3. Next, I showed that there is a systematic variation in the sales data each year caused by changes in the number of new residential developments (all very expensive homes) completed and sold each year. Low and behold, if you look at the individual homes sold, the override supporters’ starting point of 2002/03 included 37 expensive new homes that were completed and sold in North Andover – this was the year the average North Andover sales price was only 2% less than Andover’s. In the final year (2006/07), when North Andover’s home values looked like they had declined, only 7 new homes in North Andover were completed and sold. Wow! It looks like we might have identified why the average sales price appeared to decline … and it had nothing to do with taxes or schools or highly-publicized conflicts!

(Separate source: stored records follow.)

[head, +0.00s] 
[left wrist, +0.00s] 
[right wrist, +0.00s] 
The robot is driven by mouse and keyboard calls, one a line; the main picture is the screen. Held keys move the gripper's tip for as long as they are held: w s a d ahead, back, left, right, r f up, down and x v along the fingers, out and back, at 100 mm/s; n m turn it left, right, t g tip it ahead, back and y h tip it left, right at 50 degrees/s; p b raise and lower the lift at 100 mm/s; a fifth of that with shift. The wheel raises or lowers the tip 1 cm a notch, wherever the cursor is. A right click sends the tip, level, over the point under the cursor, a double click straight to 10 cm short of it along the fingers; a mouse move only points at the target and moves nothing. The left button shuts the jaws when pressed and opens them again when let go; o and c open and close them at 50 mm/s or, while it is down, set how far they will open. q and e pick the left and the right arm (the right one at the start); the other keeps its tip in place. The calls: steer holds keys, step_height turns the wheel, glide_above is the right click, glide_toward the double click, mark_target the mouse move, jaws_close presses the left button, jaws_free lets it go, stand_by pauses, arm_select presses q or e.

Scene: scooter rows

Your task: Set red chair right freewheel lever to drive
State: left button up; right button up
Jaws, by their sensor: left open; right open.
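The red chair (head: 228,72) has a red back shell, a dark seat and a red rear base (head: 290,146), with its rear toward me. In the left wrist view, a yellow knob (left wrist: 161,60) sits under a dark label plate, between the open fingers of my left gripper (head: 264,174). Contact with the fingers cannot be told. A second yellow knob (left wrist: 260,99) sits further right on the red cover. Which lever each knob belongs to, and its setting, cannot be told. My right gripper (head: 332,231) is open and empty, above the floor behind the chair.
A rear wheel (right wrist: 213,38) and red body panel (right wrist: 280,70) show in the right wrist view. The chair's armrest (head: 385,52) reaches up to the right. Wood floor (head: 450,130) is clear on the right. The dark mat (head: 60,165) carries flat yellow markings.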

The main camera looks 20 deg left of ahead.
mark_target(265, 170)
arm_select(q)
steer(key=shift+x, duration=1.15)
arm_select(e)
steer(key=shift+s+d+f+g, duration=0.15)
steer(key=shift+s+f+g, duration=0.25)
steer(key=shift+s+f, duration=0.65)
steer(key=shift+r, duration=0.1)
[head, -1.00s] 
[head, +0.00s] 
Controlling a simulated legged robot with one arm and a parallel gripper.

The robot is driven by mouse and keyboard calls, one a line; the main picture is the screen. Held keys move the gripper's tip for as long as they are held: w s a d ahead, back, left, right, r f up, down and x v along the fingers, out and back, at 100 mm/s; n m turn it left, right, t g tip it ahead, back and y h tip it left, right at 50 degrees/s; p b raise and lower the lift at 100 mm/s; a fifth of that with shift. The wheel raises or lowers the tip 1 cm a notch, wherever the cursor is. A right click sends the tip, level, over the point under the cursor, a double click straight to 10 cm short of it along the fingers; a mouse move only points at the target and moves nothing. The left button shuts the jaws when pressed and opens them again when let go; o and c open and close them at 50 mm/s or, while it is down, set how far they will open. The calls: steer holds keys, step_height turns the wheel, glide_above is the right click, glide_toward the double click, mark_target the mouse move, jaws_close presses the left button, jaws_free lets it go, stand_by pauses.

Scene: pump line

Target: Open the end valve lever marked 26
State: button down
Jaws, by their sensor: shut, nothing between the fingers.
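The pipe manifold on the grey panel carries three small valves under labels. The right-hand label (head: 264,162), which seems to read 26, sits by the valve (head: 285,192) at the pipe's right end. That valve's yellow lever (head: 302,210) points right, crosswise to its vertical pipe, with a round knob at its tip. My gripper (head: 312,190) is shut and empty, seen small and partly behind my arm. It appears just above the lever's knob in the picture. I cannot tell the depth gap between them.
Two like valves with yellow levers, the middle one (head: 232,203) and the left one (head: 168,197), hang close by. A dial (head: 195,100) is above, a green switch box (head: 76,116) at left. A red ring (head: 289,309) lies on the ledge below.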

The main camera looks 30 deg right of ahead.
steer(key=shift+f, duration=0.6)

4. Finally, I obtained all single-family assessed property values from the town assessor’s offices in both North Andover and Andover. This data indicated that there was NO DECLINE in North Andover’s property values when compared to Andover’s. In fact, there may even have been a slight advance in North Andover values over Andover’s between 2004 and 2007 (See nearby figure). Note that the assessor’s data is NOT subject to sampling errors; it represents 100% of the homes, not just a 5% sample. Also, the assessor’s data separates out the values of new construction so it will not corrupt the averages AND it is audited by the state for accuracy.
Wouldn’t you expect the override proponents’ rebuttal to respond to these four carefully researched points?
Which of these four points did they attempt to refute?
NONE! Not a single one.
Override supporters need to actually defend their choice of starting date. They need to demonstrate that, in light of the sales data before and after their selected starting point that it is representative of sales data of that era. Instead they just ignored the issue.
Did the pro-override supporters address the fact that the observed fluctuations in average sales prices can be completely explained by errors resulting from random sampling? NO! They just dismissed reasoned analysis as “mathematical gibberish.”
How anti-intellectual. Is this how they respond to serious analysis? Is this the attitude they wish to promote in our schools with the extra tax revenues they will be extracting from our overburdened citizens?
When did basic statistics become “mathematical gibberish”? Should our high school students avoid taking courses in statistics because it is “gibberish”? I can’t help it if the leaders of the override effort are innumerate, but I suggest they not celebrate their mathematical illiteracy in public.
“Snookered’s” research concerning the distortions in sales statistics arising from the sale of expensive homes in new developments (Point #3) and the analysis of our town assessor’s data (Point #4) were not addressed at all. Are these facts too tough to handle for the override people?
Instead of providing a reasoned rebuttal, override supporters dodged my arguments by trying to muddy the water. Here is just a sample of what they said with quick responses:
Override proponents wrote, “You don’t need a doctorate from MIT to know that statistics are merely used to show relationships, not causality.”
I agree. This is a point I often make. In this case, it is the override supporters that are claiming a relative drop in real estate values and a causal relationship between school funding and property values – not me. Therefore, it is incumbent upon them to prove their claims. Their postcard presented data purportedly supporting the claim that our real estate values declined by 19% relative to Andover’s. The purpose of “Snookered” was merely to show that the data they presented does not support their claim and, in fact, that there is credible data that contradicts their claim. If the override supporters’ argument now merely boils down to “Go ask your real estate agent,” then they should admit that the data they presented was simply designed to deceive the voters … a deception they now seek to perpetuate.
The pro-override people also wrote, “we used data from reputable, professional sources,” implying that I questioned the source of their data. But I never did. Quite the contrary, I used data from the very same source (to determine sales statistics for the two earlier years, to determine sample sizes, and to determine the number of homes in new residential developments sold each year) to demonstrate that their claims were nothing more than nonsense.
The override leaderships’ commitment to honesty was defensible before they wrote their rebuttal — when it was still possible that they were unaware that their data did not support their claims. After my article made the facts clear and they could not mount a serious rebuttal, the override organizers should have been honest and admitted as much. Instead, they chose to ignore the facts and distract the readers from the real truth. They can no longer claim honest intent.
The pro-override supporters conclude their obfuscation with a lecture to me about my responsibility as a School Committee member, “to improve academic standards in a positive way.” Anyone who has been paying attention for the last four years knows that I have been the only School Committee member who has openly and aggressively challenged our administrators and staff to raise academic standards and expectations.
So my four points still stand. And the override zealots are still welcome to address them. One-by-one. Either disprove them with facts and sound analysis – no gibberish, no obfuscation, no muddying the waters – or fess up.
Further obfuscation will just lead to further embarrassment.